▸ **TASK BRIEF**
Print exactly the lines running from the one that holds "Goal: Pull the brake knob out" through the one that holds "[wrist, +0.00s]", please, and leave the pictures out.

▸ **SUPPLIED MATERIAL**
=-=-=

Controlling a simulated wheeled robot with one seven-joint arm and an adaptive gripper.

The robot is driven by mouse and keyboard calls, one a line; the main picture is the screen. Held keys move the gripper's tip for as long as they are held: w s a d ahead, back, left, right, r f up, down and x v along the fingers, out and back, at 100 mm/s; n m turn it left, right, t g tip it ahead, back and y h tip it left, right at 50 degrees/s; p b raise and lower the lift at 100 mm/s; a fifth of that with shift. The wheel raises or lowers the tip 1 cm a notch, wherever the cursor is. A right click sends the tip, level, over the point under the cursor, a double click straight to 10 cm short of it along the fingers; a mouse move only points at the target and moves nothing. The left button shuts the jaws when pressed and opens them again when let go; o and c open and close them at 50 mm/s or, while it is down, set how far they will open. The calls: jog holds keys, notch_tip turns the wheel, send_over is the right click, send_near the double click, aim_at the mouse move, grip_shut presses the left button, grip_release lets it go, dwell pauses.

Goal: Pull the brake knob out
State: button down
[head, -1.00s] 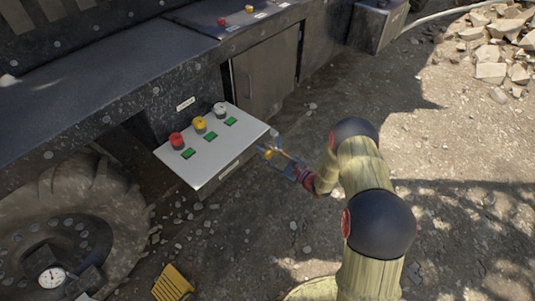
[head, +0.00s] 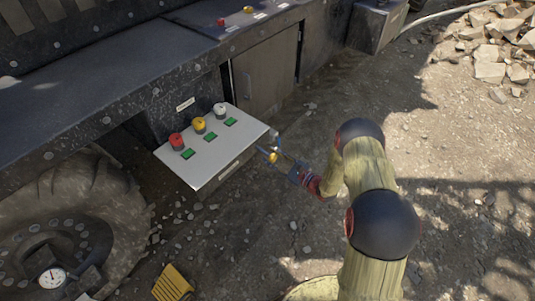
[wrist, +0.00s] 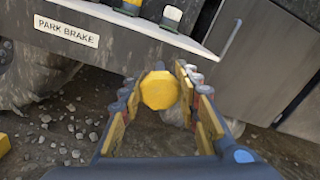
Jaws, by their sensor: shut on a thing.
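A yellow eight-sided brake knob (wrist: 160,90) sits between the two fingers of my gripper (wrist: 160,96) in the wrist view. The gripper is shut on it, with a finger on its left and right sides. The control box (head: 222,172) has a pale top. A white "PARK BRAKE" label (wrist: 66,31) is on its front face.
On the box top stand a red knob (head: 176,141), a yellow knob (head: 199,125) and a grey-white knob (head: 220,110), with green buttons beside them. A large wheel (head: 75,225) is at lower left. A cabinet door (head: 265,77) is behind. Open ground lies to the right.

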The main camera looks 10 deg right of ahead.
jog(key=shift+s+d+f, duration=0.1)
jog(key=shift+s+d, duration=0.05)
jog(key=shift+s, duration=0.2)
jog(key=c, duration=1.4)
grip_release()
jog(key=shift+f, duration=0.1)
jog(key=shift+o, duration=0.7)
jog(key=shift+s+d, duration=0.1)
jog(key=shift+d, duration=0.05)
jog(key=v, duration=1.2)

=-=-=

▸ **SOLUTION TO THIS TASK**
Goal: Pull the brake knob out
State: button down
[head, -1.00s] 
[head, +0.00s] 
[wrist, +0.00s] 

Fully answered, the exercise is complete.